PROBLEM TO WORK ON:
Copy out the records precisely, omitting pictures.

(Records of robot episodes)
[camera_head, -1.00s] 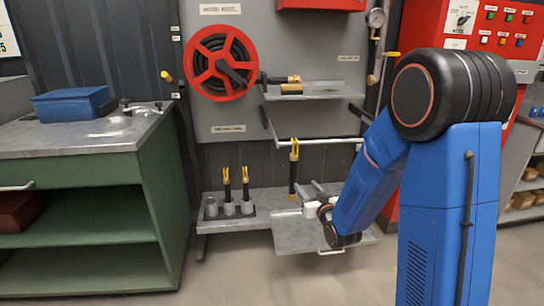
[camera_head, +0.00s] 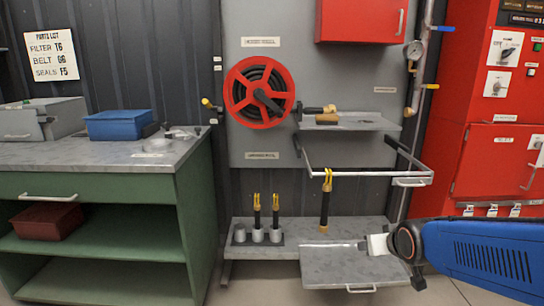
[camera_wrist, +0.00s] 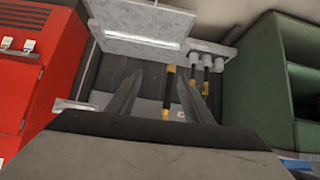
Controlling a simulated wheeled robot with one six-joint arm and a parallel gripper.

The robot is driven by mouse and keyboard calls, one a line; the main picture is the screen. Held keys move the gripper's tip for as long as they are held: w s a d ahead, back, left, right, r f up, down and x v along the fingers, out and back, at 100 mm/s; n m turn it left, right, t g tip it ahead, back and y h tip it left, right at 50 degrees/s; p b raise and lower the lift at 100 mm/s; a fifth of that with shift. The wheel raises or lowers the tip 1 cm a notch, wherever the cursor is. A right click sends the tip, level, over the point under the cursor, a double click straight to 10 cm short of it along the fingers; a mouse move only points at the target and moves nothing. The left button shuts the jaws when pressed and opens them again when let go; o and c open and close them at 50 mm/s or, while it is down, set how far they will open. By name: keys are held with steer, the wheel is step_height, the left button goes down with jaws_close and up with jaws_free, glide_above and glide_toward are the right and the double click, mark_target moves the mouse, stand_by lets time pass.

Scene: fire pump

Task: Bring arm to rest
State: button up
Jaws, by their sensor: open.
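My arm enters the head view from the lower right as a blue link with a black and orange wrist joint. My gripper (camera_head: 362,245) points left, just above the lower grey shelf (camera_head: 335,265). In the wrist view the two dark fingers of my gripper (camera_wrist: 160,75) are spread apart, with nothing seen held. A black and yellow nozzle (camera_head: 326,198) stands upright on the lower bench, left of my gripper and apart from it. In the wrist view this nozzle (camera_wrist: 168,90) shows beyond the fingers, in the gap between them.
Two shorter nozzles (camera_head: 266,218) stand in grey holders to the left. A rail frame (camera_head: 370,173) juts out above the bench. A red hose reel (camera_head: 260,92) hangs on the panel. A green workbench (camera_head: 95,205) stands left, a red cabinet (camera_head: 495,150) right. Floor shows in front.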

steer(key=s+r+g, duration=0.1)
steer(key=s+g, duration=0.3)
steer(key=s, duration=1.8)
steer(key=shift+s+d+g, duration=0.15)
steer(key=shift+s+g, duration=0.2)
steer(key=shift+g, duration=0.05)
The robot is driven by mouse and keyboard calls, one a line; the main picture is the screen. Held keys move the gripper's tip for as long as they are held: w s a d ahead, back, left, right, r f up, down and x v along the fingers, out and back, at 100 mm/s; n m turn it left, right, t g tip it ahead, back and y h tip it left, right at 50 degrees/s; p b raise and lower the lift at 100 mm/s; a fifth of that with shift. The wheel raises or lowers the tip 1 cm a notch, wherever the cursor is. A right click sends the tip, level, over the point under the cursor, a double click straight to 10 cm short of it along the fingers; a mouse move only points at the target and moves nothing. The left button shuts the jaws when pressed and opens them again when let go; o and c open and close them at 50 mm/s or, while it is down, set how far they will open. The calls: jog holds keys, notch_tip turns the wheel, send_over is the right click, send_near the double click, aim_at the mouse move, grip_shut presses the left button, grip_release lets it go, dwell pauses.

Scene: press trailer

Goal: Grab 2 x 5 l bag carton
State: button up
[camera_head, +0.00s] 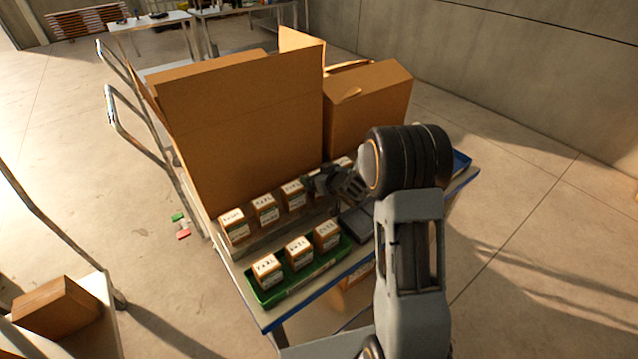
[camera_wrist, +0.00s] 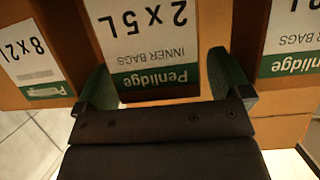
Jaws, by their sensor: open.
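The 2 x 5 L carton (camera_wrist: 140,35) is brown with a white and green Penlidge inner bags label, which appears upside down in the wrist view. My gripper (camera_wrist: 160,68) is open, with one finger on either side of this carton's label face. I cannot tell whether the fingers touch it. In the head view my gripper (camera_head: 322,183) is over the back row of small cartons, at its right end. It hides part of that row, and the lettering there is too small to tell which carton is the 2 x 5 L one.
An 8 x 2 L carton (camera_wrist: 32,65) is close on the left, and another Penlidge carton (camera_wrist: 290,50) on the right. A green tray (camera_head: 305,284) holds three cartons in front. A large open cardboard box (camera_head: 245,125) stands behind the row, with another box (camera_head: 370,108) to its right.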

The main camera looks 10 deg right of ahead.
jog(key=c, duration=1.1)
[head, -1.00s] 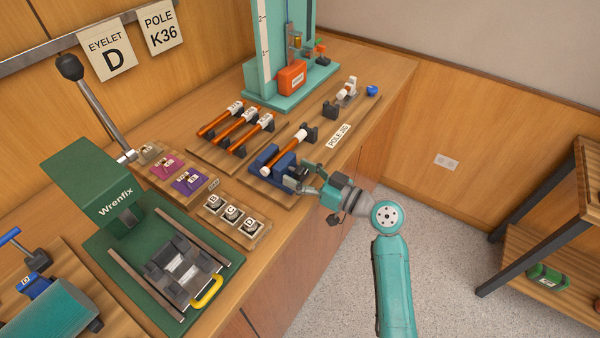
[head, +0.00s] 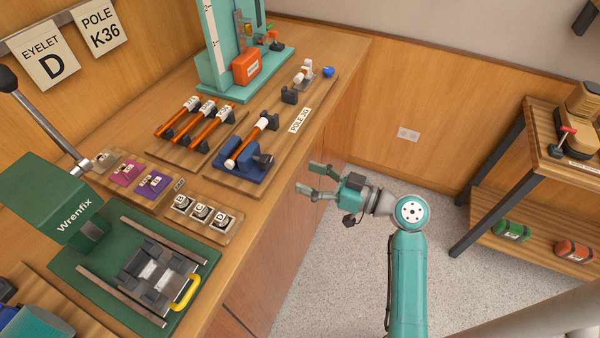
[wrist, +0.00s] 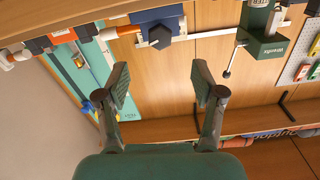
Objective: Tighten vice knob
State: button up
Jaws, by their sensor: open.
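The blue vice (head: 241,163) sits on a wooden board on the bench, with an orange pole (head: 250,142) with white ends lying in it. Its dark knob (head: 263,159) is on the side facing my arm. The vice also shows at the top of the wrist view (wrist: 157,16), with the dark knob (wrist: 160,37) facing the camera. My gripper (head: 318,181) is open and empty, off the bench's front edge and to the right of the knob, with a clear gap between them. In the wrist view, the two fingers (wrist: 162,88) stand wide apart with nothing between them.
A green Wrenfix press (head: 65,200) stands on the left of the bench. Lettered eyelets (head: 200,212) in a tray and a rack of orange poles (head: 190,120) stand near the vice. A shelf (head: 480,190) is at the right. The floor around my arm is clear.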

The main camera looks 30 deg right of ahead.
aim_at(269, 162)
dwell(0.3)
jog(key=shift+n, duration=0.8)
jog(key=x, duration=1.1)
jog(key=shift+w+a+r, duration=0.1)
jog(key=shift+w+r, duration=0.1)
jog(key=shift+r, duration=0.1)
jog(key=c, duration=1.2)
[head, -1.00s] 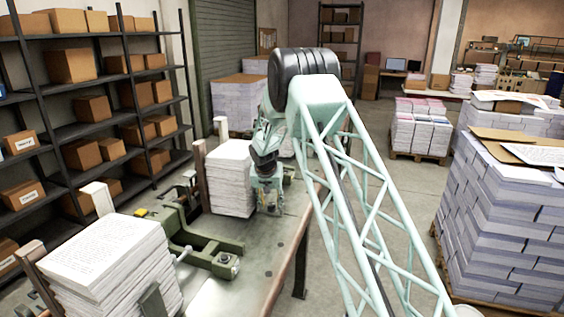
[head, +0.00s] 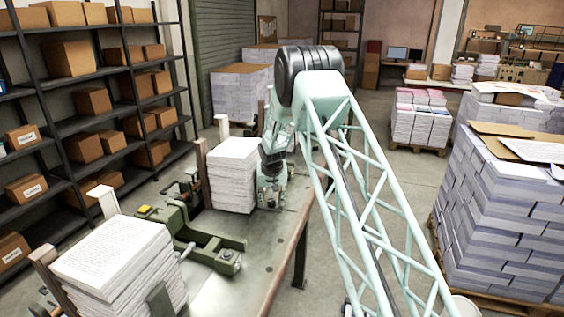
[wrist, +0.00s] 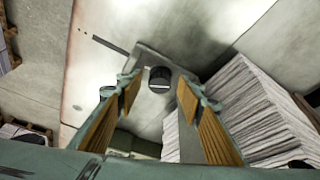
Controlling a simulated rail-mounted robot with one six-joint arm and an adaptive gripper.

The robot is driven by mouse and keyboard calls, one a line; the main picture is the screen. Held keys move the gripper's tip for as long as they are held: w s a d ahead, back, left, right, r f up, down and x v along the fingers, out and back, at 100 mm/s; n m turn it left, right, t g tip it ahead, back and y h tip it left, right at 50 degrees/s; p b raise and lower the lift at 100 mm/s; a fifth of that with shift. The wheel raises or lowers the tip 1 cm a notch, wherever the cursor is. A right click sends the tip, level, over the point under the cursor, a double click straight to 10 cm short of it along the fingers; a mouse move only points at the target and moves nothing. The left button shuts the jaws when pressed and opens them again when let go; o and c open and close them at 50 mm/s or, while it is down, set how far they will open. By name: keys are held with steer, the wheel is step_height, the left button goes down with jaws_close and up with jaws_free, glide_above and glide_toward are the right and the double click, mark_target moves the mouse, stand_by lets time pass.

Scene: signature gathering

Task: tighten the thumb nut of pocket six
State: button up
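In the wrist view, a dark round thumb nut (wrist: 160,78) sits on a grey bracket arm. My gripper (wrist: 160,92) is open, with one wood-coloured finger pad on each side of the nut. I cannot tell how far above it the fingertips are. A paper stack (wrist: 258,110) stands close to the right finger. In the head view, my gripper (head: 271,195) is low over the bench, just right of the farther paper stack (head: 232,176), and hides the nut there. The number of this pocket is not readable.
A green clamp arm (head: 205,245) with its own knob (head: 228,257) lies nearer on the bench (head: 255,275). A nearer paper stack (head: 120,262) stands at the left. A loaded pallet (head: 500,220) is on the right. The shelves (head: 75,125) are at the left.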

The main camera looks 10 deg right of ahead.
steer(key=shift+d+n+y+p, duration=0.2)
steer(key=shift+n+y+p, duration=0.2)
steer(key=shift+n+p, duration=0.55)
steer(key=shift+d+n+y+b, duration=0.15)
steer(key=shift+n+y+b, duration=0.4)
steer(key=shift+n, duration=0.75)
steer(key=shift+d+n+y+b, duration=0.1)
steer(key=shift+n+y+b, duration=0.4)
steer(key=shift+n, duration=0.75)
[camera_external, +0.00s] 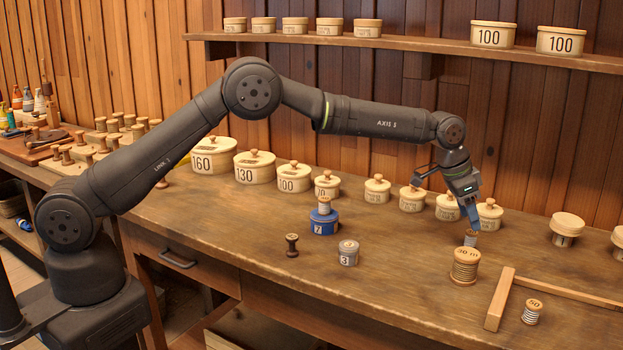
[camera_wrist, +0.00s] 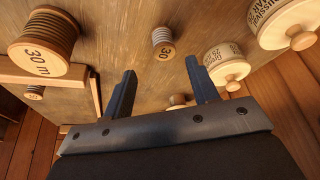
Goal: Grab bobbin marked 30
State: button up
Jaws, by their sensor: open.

ANSWER TO THE PROBLEM:
[camera_head, -1.00s] 
[camera_head, +0.00s] 
[camera_wrist, +0.00s] 
Controlling a simulated wheeled robot with one six-joint arm and a parallel gripper.

The robot is driven by mouse and keyboard calls, one a line; the main picture is the screen. Held keys move the gripper's tip for as long as they are held: w s a d ahead, back, left, right, r f up, down and x v along the fingers, out and back, at 100 mm/s; n m turn it left, right, t g tip it ahead, back and y h tip it left, right at 50 degrees/s; p b raise and lower the lift at 100 mm/s; a fifth of that with shift. The wheel raises or lowers the tip 1 cm a notch, wherever the cursor is. A right click sends the tip, level, over the point under the cursor, a double click straight to 10 cm short of it along the fingers; a mouse move only points at the target and moves nothing. The left button shuts the jaws when pressed and opens them again when let go; o and c open and close them at 50 mm/s or, while it is down, set how far they will open. By name: keys are held with steer, the wheel is step_height, the left button goes down with jaws_close and up with jaws_free, glide_above and glide_toward are the right and the double click, mark_target moves the mouse, stand_by lets time pass.

Scene: fire pump

Task: Bring arm to rest
State: button up
Jaws, by their sensor: open.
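My arm enters the head view from the lower right as a blue link with a black and orange wrist joint. My gripper (camera_head: 362,245) points left, just above the lower grey shelf (camera_head: 335,265). In the wrist view the two dark fingers of my gripper (camera_wrist: 160,75) are spread apart, with nothing seen held. A black and yellow nozzle (camera_head: 326,198) stands upright on the lower bench, left of my gripper and apart from it. In the wrist view this nozzle (camera_wrist: 168,90) shows beyond the fingers, in the gap between them.
Two shorter nozzles (camera_head: 266,218) stand in grey holders to the left. A rail frame (camera_head: 370,173) juts out above the bench. A red hose reel (camera_head: 260,92) hangs on the panel. A green workbench (camera_head: 95,205) stands left, a red cabinet (camera_head: 495,150) right. Floor shows in front.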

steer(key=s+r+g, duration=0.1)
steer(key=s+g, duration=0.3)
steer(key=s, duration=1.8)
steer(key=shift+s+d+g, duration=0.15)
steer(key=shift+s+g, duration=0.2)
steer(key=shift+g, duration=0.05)
The robot is driven by mouse and keyboard calls, one a line; the main picture is the screen. Held keys move the gripper's tip for as long as they are held: w s a d ahead, back, left, right, r f up, down and x v along the fingers, out and back, at 100 mm/s; n m turn it left, right, t g tip it ahead, back and y h tip it left, right at 50 degrees/s; p b raise and lower the lift at 100 mm/s; a fifth of that with shift. The wheel raises or lowers the tip 1 cm a notch, wherever the cursor is. A right click sends the tip, level, over the point under the cursor, a double click straight to 10 cm short of it along the fingers; a mouse move only points at the target and moves nothing. The left button shuts the jaws when pressed and opens them again when let go; o and c open and close them at 50 mm/s or, while it is down, set how far they will open. The calls: jog holds keys, notch_tip turns the wheel, send_over is the right click, send_near the double click, aim_at the mouse move, grip_shut presses the left button, grip_release lets it go, dwell pauses.

Scene: press trailer

Goal: Grab 2 x 5 l bag carton
State: button up
[camera_head, +0.00s] 
[camera_wrist, +0.00s] 
Jaws, by their sensor: open.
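The 2 x 5 L carton (camera_wrist: 140,35) is brown with a white and green Penlidge inner bags label, which appears upside down in the wrist view. My gripper (camera_wrist: 160,68) is open, with one finger on either side of this carton's label face. I cannot tell whether the fingers touch it. In the head view my gripper (camera_head: 322,183) is over the back row of small cartons, at its right end. It hides part of that row, and the lettering there is too small to tell which carton is the 2 x 5 L one.
An 8 x 2 L carton (camera_wrist: 32,65) is close on the left, and another Penlidge carton (camera_wrist: 290,50) on the right. A green tray (camera_head: 305,284) holds three cartons in front. A large open cardboard box (camera_head: 245,125) stands behind the row, with another box (camera_head: 370,108) to its right.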

The main camera looks 10 deg right of ahead.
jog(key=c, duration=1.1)
[head, -1.00s] 
[head, +0.00s] 
[wrist, +0.00s] 
Objective: Tighten vice knob
State: button up
Jaws, by their sensor: open.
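The blue vice (head: 241,163) sits on a wooden board on the bench, with an orange pole (head: 250,142) with white ends lying in it. Its dark knob (head: 263,159) is on the side facing my arm. The vice also shows at the top of the wrist view (wrist: 157,16), with the dark knob (wrist: 160,37) facing the camera. My gripper (head: 318,181) is open and empty, off the bench's front edge and to the right of the knob, with a clear gap between them. In the wrist view, the two fingers (wrist: 162,88) stand wide apart with nothing between them.
A green Wrenfix press (head: 65,200) stands on the left of the bench. Lettered eyelets (head: 200,212) in a tray and a rack of orange poles (head: 190,120) stand near the vice. A shelf (head: 480,190) is at the right. The floor around my arm is clear.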

The main camera looks 30 deg right of ahead.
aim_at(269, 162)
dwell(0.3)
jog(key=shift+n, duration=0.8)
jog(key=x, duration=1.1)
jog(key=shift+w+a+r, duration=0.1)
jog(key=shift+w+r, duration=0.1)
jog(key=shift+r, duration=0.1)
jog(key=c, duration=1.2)
[head, -1.00s] 
[head, +0.00s] 
[wrist, +0.00s] 
Controlling a simulated rail-mounted robot with one six-joint arm and an adaptive gripper.

The robot is driven by mouse and keyboard calls, one a line; the main picture is the screen. Held keys move the gripper's tip for as long as they are held: w s a d ahead, back, left, right, r f up, down and x v along the fingers, out and back, at 100 mm/s; n m turn it left, right, t g tip it ahead, back and y h tip it left, right at 50 degrees/s; p b raise and lower the lift at 100 mm/s; a fifth of that with shift. The wheel raises or lowers the tip 1 cm a notch, wherever the cursor is. A right click sends the tip, level, over the point under the cursor, a double click straight to 10 cm short of it along the fingers; a mouse move only points at the target and moves nothing. The left button shuts the jaws when pressed and opens them again when let go; o and c open and close them at 50 mm/s or, while it is down, set how far they will open. By name: keys are held with steer, the wheel is step_height, the left button goes down with jaws_close and up with jaws_free, glide_above and glide_toward are the right and the double click, mark_target moves the mouse, stand_by lets time pass.

Scene: signature gathering

Task: tighten the thumb nut of pocket six
State: button up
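In the wrist view, a dark round thumb nut (wrist: 160,78) sits on a grey bracket arm. My gripper (wrist: 160,92) is open, with one wood-coloured finger pad on each side of the nut. I cannot tell how far above it the fingertips are. A paper stack (wrist: 258,110) stands close to the right finger. In the head view, my gripper (head: 271,195) is low over the bench, just right of the farther paper stack (head: 232,176), and hides the nut there. The number of this pocket is not readable.
A green clamp arm (head: 205,245) with its own knob (head: 228,257) lies nearer on the bench (head: 255,275). A nearer paper stack (head: 120,262) stands at the left. A loaded pallet (head: 500,220) is on the right. The shelves (head: 75,125) are at the left.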

The main camera looks 10 deg right of ahead.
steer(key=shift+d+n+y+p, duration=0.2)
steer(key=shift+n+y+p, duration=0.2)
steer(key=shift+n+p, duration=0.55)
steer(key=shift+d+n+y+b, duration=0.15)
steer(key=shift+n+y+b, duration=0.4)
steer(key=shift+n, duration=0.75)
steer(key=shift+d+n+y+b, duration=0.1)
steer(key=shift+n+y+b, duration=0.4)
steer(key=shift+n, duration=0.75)
[camera_external, +0.00s] 
[camera_wrist, +0.00s] 
Goal: Grab bobbin marked 30
State: button up
Jaws, by their sensor: open.

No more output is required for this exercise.